L’Union fait la force

Angela Merkel a commencé son discours en affirmant sans ambages que l’Union devait débattre de nouvelles méthodes et de nouvelles politiques pour sortir de l’impasse actuelle. Vantant la chance qu’a l’Europe d’être unie, elle a insisté sur le fait que les pays européens devraient trouver ensemble des moyens pour remédier à leurs faiblesses.
Selon elle, la crise de la dette souveraine n’est pas la seule en cause dans les problèmes vécus sur le Vieux Continent. Elle croit plutôt que dans un monde qui compte maintenant 7 milliards d’habitants, il est impératif pour l’Union européenne, si elle veut conserver sa place dans le monde, de redevenir très compétitive et de régler ses problèmes de structures politiques.

La réforme face à la crise

Elle était attendue sur les réponses urgentes à apporter à la crise de la dette, elle a privilégié lors de son intervention les façons dont, selon elle, l’Europe peut et doit évoluer.

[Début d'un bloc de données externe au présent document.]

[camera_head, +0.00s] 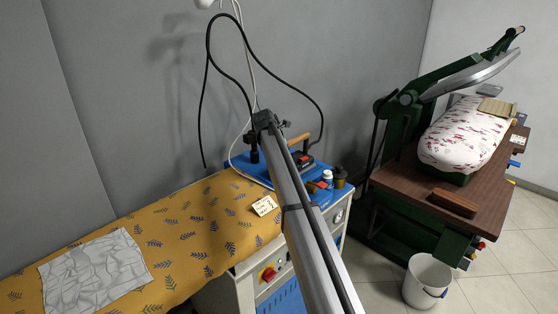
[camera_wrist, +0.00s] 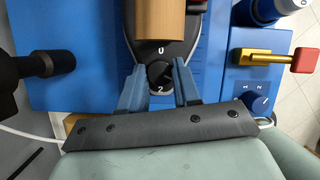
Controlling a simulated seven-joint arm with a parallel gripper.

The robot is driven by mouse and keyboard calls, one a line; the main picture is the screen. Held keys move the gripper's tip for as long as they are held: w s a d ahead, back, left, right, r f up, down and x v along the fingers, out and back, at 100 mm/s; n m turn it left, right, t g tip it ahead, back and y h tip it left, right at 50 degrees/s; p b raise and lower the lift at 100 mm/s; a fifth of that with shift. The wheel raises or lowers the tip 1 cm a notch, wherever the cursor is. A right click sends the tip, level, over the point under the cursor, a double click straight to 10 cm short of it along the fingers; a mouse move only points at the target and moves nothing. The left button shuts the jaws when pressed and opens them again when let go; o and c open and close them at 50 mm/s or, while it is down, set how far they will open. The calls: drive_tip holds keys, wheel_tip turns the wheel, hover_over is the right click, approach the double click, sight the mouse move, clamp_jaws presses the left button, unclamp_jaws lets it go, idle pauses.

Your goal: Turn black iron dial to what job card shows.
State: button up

Une fois de plus, elle fait preuve d’une très grande fermeté et montre ainsi qu’elle n’entend pas céder à la panique, ni se contenter de gesticulations. Les réponses à la crise sont, de son point de vue, des réponses de moyen et long terme, des solutions structurelles plutôt que conjoncturelles. Elle compte sur l’expression de sa détermination à mettre en œuvre, à imposer ces réformes pour convaincre, notamment, les marchés de réduire leur pression et les investisseurs d’investir.

Un parti-pris idéologique : le « merkelisme »

Angela Merkel apparaît d’autant plus déterminée qu’elle met en avant des convictions fortes, des idées qu’elle a défendues tout au long de sa carrière et sur lesquelles elle a fondé sa politique depuis son arrivée à la chancellerie en 2005.
Le merkelisme, sa propre vision du conservatisme, c’est une approche fédéraliste de l’Union européenne et libérale de l’économie. Sans le moindre état d’âme.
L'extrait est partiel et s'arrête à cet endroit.